• [Data extract]
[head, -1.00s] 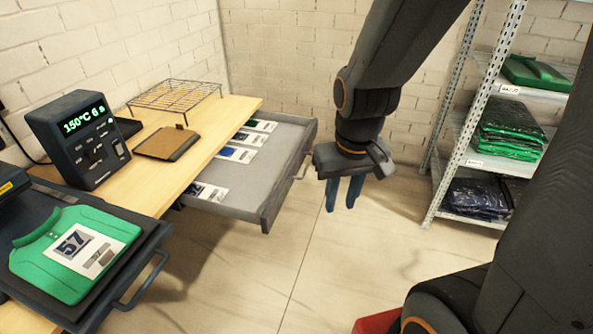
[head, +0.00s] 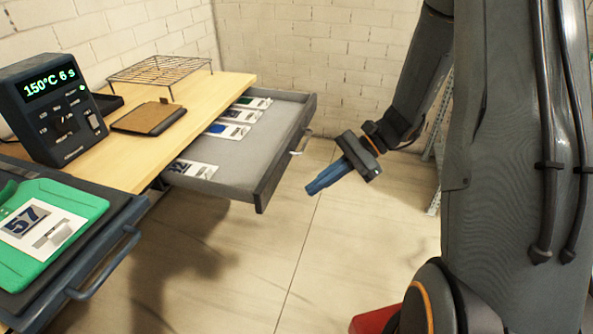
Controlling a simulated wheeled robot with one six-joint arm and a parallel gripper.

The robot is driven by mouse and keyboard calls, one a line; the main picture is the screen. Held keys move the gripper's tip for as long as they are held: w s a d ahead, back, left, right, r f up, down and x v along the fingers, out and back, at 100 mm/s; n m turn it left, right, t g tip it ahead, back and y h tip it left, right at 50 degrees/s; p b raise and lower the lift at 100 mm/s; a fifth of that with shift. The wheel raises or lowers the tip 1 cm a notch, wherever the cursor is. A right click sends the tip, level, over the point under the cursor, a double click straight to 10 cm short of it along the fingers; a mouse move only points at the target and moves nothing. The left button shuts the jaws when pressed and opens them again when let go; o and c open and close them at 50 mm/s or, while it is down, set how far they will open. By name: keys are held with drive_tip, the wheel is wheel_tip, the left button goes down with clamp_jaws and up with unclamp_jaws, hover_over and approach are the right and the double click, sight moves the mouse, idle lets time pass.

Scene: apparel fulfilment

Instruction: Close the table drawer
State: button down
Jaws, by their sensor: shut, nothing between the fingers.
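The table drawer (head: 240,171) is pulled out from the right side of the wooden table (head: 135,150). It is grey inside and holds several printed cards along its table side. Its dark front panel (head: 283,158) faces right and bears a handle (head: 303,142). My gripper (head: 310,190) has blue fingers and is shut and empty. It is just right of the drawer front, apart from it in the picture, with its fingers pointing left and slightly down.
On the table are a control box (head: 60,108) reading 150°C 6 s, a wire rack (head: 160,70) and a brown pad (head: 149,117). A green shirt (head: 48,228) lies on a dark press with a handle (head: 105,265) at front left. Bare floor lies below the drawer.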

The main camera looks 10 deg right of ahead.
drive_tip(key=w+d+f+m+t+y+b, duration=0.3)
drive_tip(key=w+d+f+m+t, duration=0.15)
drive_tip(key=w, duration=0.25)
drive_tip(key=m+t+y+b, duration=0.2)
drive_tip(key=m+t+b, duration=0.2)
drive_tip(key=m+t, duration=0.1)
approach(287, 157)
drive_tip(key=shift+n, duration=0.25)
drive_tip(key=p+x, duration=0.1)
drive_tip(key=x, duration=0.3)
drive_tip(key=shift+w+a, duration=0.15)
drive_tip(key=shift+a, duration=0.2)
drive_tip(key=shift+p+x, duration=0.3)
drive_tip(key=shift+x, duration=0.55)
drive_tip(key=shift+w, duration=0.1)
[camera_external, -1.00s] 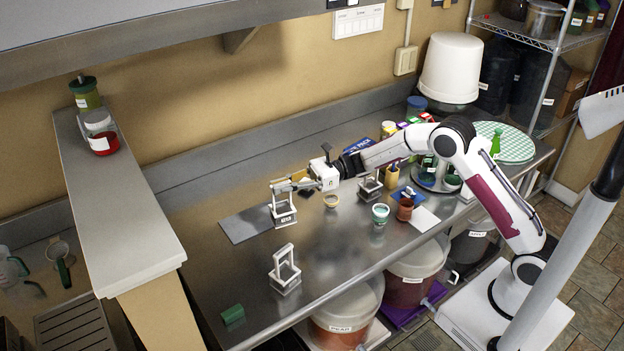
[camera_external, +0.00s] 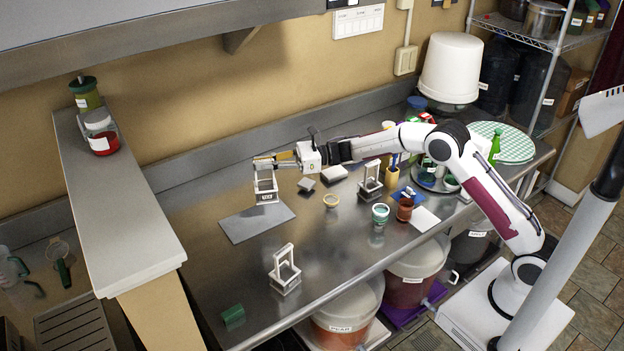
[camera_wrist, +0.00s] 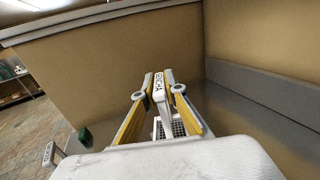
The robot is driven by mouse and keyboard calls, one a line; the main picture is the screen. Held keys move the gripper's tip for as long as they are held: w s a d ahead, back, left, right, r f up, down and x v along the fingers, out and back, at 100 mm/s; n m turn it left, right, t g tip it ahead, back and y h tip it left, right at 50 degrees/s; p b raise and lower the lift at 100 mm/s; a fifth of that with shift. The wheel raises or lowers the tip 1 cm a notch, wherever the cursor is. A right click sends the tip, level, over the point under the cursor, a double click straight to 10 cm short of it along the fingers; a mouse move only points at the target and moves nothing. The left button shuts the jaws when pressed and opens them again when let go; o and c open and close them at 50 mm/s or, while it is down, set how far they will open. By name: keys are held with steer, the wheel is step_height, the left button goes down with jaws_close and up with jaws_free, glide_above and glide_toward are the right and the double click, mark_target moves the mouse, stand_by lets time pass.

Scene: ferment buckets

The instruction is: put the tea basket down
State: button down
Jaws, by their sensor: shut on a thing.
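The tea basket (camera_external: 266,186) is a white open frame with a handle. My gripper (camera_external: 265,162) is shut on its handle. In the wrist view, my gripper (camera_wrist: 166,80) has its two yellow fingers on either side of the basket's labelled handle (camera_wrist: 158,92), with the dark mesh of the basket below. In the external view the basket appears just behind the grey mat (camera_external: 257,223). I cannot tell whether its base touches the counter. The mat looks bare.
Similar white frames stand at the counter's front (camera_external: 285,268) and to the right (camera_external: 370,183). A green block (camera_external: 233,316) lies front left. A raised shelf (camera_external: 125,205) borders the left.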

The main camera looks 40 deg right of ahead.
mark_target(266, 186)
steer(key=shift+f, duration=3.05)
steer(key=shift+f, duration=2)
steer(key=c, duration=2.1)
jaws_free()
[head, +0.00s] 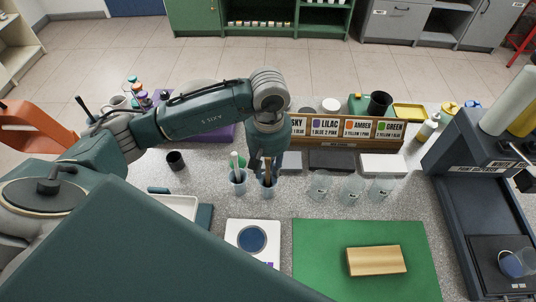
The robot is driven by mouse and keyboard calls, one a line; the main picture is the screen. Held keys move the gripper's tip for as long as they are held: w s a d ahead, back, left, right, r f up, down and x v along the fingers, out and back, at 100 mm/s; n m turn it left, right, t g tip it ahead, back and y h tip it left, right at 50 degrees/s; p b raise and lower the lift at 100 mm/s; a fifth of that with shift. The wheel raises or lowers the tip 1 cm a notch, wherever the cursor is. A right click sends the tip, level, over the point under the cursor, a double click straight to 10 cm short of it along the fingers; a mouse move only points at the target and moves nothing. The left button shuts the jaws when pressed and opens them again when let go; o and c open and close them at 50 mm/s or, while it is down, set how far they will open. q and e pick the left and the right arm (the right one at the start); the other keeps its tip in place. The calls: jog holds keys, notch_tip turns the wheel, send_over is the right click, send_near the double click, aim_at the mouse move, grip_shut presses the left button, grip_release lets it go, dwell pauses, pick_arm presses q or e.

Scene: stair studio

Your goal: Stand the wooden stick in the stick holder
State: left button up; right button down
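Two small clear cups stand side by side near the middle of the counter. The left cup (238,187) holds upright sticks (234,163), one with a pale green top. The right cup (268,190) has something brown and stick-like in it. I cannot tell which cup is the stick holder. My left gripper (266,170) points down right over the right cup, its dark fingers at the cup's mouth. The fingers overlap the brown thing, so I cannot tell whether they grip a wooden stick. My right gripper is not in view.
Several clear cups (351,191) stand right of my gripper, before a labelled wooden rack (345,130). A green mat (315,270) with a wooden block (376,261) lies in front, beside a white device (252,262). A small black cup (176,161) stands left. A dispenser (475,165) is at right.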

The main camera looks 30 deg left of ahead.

==

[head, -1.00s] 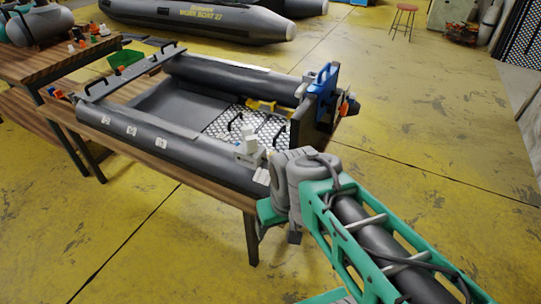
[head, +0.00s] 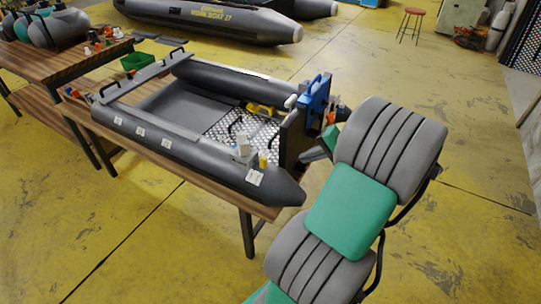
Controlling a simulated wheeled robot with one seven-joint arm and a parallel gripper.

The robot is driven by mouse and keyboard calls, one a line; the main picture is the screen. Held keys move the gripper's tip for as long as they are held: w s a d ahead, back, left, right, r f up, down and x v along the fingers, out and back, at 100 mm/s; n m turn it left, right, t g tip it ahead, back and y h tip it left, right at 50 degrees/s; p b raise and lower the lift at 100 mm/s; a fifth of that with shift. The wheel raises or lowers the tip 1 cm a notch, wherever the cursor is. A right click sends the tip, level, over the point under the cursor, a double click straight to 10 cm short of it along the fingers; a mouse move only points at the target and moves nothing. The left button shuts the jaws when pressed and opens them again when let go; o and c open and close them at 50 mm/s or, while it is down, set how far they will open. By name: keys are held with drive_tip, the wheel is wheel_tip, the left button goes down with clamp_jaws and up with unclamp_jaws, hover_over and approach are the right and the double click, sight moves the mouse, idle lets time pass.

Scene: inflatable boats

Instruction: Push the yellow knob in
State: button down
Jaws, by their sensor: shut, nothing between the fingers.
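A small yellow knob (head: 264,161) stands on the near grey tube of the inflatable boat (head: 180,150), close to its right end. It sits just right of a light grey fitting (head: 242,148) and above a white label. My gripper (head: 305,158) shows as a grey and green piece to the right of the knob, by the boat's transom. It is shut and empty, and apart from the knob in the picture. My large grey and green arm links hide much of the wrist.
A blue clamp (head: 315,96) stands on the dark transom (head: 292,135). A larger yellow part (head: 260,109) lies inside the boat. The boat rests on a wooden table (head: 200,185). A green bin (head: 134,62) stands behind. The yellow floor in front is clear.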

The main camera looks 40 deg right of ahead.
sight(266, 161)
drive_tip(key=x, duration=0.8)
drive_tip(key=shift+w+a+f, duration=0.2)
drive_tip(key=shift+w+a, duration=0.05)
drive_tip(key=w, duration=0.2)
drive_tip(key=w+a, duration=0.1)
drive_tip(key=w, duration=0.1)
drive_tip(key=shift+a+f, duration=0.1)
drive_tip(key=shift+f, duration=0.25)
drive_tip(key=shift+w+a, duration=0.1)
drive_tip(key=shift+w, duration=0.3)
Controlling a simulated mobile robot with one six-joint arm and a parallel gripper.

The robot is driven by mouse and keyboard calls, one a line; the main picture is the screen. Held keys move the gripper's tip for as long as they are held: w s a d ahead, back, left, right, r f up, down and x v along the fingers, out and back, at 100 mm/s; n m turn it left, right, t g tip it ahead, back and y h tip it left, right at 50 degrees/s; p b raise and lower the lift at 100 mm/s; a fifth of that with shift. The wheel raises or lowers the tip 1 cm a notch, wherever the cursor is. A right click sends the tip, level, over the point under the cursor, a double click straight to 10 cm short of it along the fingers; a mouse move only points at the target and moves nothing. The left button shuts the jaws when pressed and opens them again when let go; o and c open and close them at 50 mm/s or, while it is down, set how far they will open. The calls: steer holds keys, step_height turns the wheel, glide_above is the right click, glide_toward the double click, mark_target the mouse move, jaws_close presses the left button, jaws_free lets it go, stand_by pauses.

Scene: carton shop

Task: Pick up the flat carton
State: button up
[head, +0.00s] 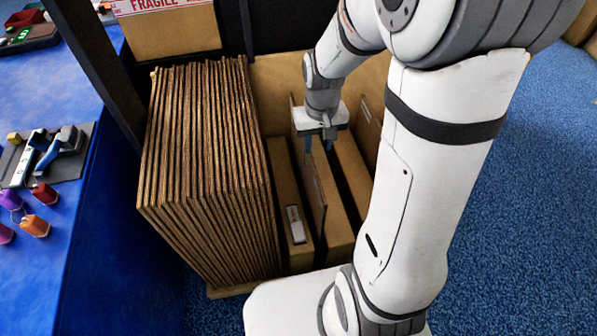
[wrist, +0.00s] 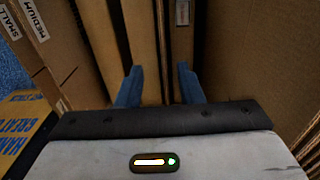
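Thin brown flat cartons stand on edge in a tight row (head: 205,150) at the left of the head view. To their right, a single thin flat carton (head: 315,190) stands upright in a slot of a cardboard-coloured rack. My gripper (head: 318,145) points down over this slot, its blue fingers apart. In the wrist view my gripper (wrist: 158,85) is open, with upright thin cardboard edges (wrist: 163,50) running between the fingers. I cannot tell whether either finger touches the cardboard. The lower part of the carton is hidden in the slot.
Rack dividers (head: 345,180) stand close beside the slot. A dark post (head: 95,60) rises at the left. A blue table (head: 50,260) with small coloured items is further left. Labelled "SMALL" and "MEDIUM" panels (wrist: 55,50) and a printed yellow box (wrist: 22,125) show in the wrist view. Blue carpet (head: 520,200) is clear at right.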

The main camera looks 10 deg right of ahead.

--

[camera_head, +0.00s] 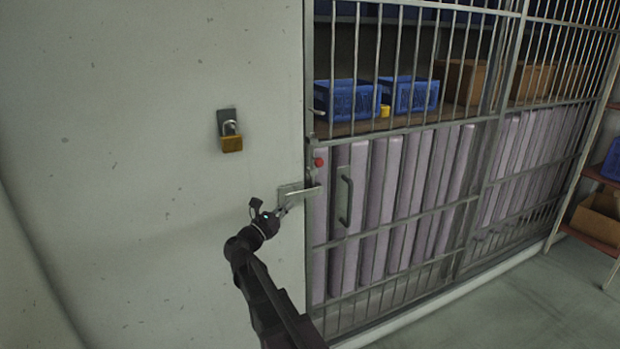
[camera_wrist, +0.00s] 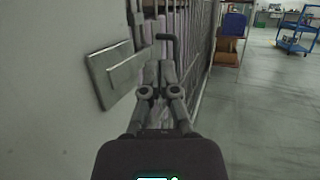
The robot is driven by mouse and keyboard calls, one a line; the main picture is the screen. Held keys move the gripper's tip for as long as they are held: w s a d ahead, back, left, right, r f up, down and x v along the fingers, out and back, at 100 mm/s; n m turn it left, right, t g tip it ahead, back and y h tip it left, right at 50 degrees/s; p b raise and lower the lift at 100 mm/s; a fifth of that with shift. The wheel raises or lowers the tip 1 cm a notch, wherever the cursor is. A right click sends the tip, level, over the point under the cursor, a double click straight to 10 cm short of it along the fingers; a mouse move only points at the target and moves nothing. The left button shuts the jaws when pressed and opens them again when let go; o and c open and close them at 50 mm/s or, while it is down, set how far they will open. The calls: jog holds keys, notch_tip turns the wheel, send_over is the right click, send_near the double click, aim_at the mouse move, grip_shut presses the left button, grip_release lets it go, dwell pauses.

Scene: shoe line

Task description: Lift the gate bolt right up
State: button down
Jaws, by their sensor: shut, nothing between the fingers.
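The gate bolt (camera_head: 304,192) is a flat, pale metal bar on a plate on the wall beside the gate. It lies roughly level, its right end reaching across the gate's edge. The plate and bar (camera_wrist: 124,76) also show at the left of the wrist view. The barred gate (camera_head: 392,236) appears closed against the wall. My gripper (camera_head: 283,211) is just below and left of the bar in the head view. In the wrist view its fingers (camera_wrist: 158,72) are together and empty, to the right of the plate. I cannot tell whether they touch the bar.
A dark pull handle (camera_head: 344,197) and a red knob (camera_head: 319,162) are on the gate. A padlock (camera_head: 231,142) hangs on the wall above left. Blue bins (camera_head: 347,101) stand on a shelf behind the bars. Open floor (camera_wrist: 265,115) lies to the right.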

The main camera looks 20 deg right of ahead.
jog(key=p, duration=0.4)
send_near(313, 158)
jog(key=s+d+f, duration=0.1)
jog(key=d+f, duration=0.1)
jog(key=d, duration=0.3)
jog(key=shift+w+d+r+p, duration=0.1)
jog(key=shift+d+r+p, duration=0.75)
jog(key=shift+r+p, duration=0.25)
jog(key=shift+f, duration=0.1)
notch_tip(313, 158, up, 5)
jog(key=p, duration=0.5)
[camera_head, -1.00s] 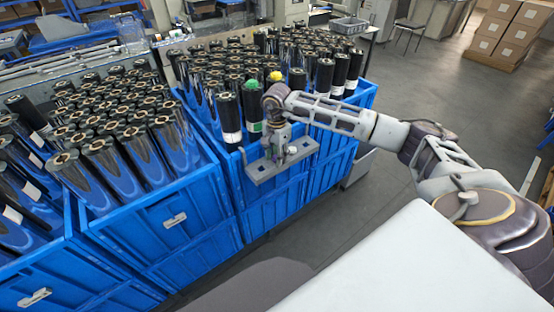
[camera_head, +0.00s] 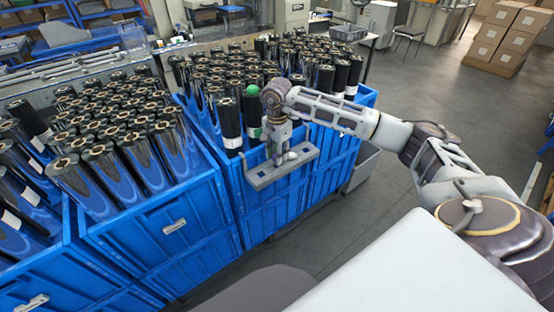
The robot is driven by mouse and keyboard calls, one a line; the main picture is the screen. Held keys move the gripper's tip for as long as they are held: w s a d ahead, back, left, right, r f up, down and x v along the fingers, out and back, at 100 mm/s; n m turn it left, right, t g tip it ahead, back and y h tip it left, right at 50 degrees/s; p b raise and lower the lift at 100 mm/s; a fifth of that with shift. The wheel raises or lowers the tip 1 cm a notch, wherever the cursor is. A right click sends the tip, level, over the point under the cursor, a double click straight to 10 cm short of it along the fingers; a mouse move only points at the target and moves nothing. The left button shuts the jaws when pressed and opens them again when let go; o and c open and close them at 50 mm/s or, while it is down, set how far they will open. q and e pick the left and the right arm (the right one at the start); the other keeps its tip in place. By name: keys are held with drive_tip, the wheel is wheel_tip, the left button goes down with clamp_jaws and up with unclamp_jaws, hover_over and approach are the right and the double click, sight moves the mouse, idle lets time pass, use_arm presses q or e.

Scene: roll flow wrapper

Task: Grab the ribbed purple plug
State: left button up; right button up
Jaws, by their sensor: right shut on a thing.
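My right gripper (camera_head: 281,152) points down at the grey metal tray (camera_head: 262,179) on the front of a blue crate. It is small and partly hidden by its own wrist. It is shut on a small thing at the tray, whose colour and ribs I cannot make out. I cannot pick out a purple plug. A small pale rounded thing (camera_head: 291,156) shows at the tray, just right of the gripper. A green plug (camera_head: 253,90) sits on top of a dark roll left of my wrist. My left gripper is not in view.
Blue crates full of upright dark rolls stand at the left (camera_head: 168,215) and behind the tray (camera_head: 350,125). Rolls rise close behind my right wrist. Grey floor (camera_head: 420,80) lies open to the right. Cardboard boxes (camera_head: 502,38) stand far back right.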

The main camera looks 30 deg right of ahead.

• [Written instruction] Return each line where "simulated" shows up.

• [Answer below]
Controlling a simulated wheeled robot with one six-joint arm and a parallel gripper.
Controlling a simulated wheeled robot with one seven-joint arm and a parallel gripper.
Controlling a simulated mobile robot with one six-joint arm and a parallel gripper.

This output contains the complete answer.